Moreover, his new edition of significant portions--the most salient ones--of Rodríguez de Lena's El passo honroso (the ur-text of jousting in the Iberian peninsula) offers, once again through his up- to-date edition and translation, an important source for the study of fictional warfare in late medieval and early modern Spain, and, because of the international nature of jousting in this period in general and of the passo honroso in particular, the rest of western Europe. His edited and translated short excerpts of Chacón's Tractado is similarly the first version in English of a very significant treatise on Spanish equestrian skills.

Second, although the edition and translation of the texts are found in the second part of the book--almost as a stand-alone monograph--the introductory study, found in Part One of Jousting in Medieval and Renaissance Iberia, expands on the textual evidence, offering to the reader four diverse perspectives on Spanish chivalrous culture. His introduction and chapter 1 provides a typology of knightly armed encounters: mêlée tournaments, tournaments, jousts, and other such martial games. The introduction also places Fallows' edition of the texts within a judiciously drawn map of methodological and historiographical approaches to the topic. His opinions are measured and sound, dealing as he does with diverse and, often times, contradictory interpretations. And he does this in a civil fashion, assessing the worth of each approach, while presenting his own point of view. Moreover, he allows the texts to guide us through these discussions, and what can be better than his command of these primary sources in guiding his readers to a new understanding of the evidence.

While noting the cultural importance of printing in the diffusion of the new culture and technologies of jousting, Fallows, by deploying Pedro Cátedra's ideas about "paper chivalry," Martín de Riquer and, most famously, Huizinga's arguments about late medieval chivalry, explores the links between literature and armed combat and the circularity of writing about chivalrous deeds, fictional combat, and the reality of lived lives. In chapter 1, Fallows turns to a careful analysis of the three main treatises on jousting, examining how these texts intersect with the authors' personal experiences, as well as the different contexts from which they wrote. These brilliant mini- biographies and case studies allow us to place the three main writers of treatises on jousting within a long tradition of martial games, warfare, and court life. For me in particular, the information on two of these authors, Quijada de Reayo and Zapata de Chaves, and their role at the great pageantry held at Binche in 1549 and at Philip II's court is a most welcome revelation.

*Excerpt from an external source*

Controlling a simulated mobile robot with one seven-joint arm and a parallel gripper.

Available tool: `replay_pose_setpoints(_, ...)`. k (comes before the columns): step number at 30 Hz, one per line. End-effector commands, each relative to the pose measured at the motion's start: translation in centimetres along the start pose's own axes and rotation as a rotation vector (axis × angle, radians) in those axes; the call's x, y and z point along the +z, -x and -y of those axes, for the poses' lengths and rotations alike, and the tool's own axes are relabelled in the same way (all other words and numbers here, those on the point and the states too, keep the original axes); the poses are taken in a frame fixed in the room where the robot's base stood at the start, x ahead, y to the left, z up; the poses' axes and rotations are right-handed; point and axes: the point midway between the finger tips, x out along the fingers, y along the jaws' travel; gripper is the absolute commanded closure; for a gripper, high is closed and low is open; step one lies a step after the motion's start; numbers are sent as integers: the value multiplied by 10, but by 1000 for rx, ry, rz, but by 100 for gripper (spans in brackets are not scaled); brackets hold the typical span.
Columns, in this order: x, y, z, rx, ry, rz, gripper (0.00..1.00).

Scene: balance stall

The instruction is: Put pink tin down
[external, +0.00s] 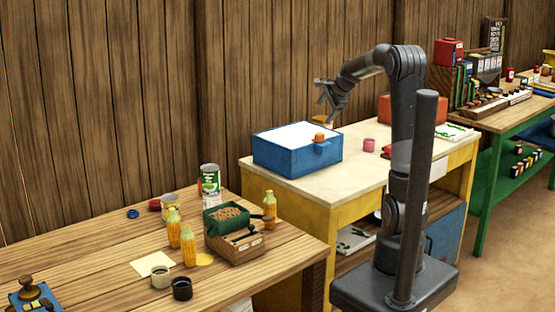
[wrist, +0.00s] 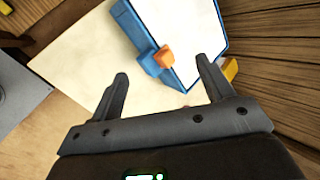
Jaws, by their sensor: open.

Although his introduction and chapter one are also in themselves a small monograph, chapters 2 and 3 offer us a different and as equally valuable contribution. These two chapters, erudite and technically complex, discuss types of armor, helms, saddles, weapons, and every other piece of equipment used by knights during jousts and tournaments. Profusely illustrated, technically precise, and with a myriad of examples and images from the sources, they are a veritable mine of information and a source for tracing the evolution of armor and other equipment associated with these martial games from the late fifteenth century into the sixteenth.

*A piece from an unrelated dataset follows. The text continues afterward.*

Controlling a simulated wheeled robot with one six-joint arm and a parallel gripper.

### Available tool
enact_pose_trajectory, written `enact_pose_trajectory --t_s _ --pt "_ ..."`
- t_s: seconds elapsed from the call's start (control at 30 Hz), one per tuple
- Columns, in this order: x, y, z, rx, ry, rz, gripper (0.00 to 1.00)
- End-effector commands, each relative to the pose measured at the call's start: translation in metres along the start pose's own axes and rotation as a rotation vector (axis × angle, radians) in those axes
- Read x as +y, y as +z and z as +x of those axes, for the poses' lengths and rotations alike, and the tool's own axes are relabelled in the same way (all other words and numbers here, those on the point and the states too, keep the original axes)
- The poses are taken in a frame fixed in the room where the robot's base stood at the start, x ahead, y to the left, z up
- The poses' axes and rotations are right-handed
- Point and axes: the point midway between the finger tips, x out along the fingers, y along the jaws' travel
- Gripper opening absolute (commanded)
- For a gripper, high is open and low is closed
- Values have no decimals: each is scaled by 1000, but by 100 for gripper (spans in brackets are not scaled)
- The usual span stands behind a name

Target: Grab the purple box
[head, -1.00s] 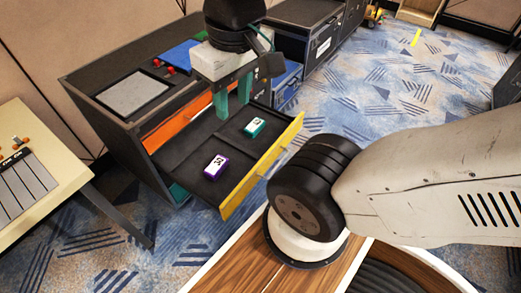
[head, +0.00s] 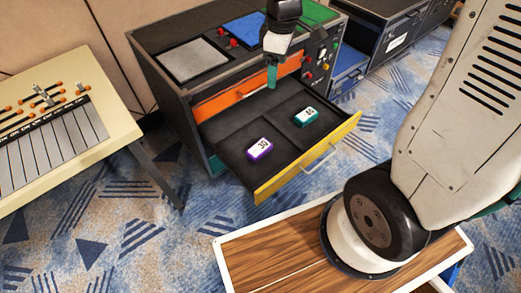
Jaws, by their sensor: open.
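The purple box (head: 260,148) lies in the left compartment of the open drawer with the yellow front (head: 300,165). It has a white top with dark markings. A teal box (head: 306,117) of similar shape lies in the right compartment. My gripper (head: 272,77) hangs above the back of the drawer, behind and above the purple box and apart from it. Its teal fingers point down and overlap in this view, so the gap between them is hidden. Nothing shows between them.
The dark cabinet (head: 161,78) has an orange drawer (head: 222,98) above the open one. A cream table with sliders (head: 62,118) stands at the left. My arm fills the right side. Patterned carpet (head: 120,235) is clear at the lower left.

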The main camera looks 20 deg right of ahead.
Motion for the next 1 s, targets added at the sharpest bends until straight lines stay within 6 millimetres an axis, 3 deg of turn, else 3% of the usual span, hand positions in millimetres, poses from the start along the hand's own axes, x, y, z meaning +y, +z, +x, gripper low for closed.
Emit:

Chapters 4 and 5 shift the inquiry from armors and knightly equipment to the nature of combat, its rules, and expectations. Fallows notes the principles or ideals that governed the joust, how scores were kept, excessive harm prevented, and wounds tended to. In chapter 6, he turns his attention to war or, far more accurately, to the relationship between jousting and actual warfare. Fallows, once again, places his inquiry within the historiographical debate on whether tournaments were a form of preparation for war or simply a form of theater and display. Yet, his somber reflections on the actual carnage found in sixteenth century warfare, the increasing toll taken by firearms, and by the emphasis (for the sake of victory over the enemy) on infantry and well disciplined formations over heroic single combat clearly show the disconnect between the world of jousting and that of the battlefield. Chapter 7 focuses on other forms of martial spectacle, with the game of canes and the running of bulls featured most prominently. These two semi-martial activities came to parallel the medieval joust, marking a transition that the author describes as "from sport to spectacle."

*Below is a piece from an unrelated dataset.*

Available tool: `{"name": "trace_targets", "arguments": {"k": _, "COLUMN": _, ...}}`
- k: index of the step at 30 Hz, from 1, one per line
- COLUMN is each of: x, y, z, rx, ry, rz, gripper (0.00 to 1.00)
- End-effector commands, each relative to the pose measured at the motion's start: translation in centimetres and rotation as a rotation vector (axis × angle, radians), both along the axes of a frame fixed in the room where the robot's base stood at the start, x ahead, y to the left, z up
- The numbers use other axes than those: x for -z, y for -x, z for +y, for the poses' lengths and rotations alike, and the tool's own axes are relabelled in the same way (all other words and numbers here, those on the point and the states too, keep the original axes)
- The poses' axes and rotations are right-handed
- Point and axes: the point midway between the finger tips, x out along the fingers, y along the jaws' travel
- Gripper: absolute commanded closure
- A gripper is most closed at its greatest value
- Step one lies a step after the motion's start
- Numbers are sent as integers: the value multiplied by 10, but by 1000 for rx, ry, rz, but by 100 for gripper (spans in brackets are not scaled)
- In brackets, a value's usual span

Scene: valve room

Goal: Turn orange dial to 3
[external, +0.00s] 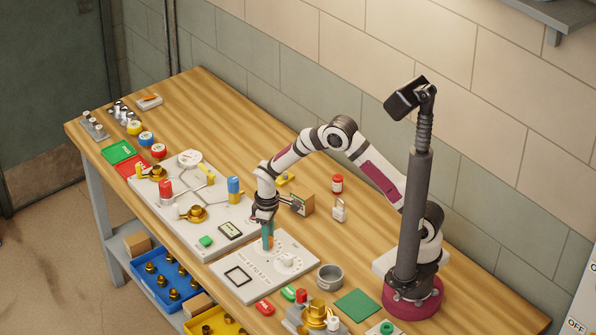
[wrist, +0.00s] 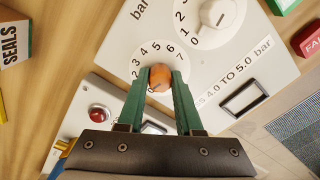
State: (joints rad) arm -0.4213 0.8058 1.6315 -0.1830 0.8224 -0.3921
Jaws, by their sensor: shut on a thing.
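The orange dial (wrist: 160,77) is a round knob on a white panel (external: 227,287), with a printed scale around it. The numbers 2 to 7 show in the wrist view; the lower part of the scale is hidden by my fingers. My gripper (wrist: 161,83) points down at the panel, with its green fingers shut on the two sides of the orange dial. In the external view my gripper (external: 267,243) stands over the panel and mostly hides the dial. I cannot tell which number the dial points to.
A white dial (wrist: 218,13) with its own scale sits beside the orange one. A dark-framed display (wrist: 240,97) is on the same panel. A larger panel with valves (external: 190,205) lies behind. A grey cup (external: 330,277) and a box marked SEALS (wrist: 14,38) stand nearby.

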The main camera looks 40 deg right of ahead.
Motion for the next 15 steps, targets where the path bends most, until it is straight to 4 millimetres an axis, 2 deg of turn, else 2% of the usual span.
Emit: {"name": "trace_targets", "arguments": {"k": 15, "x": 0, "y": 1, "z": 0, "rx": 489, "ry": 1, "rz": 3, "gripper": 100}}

Early in his introduction Fallows notes that "chivalry must be seen in order to be understood."(p. 27) This he has done as best as it could be done by his vivid textual examples, case studies, and vivid descriptions, creating a textual portrait of the joust. This he has done superbly well by his choice of images and by the abundant amount of visual material included in the book and keyed to the text. When Spanish images have been lacking, he has borrowed from Italian, German, French, and English visual evidence to provide us with a clear idea of what was like to be in a joust. Technical at times, highly engaging at most other times, this is a book that does many different things, and it does all of them well. While examining the diverse social and cultural aspects of fictitious and chivalrous warfare, the texts that he has so carefully edited and translated remain a thread that links the book's varied themes into a comprehensive and compelling vision. I would have liked to see a more careful discussion of the game of canes and of the role of bulls. I, for one, think that they occupied an important place in the festive imaginary of early modern Spain, but this is a very small quibble on what is an impressive and important achievement. Fallows' super book, beyond bringing these important treatises to the attention of scholars and other readers, reintegrates Spain--often neglected in Huizinga's masterpiece or in Roy Strong's discussions of festivals--into the general late medieval and early modern European culture of jousting and chivalric culture. That in itself is a worthy achievement.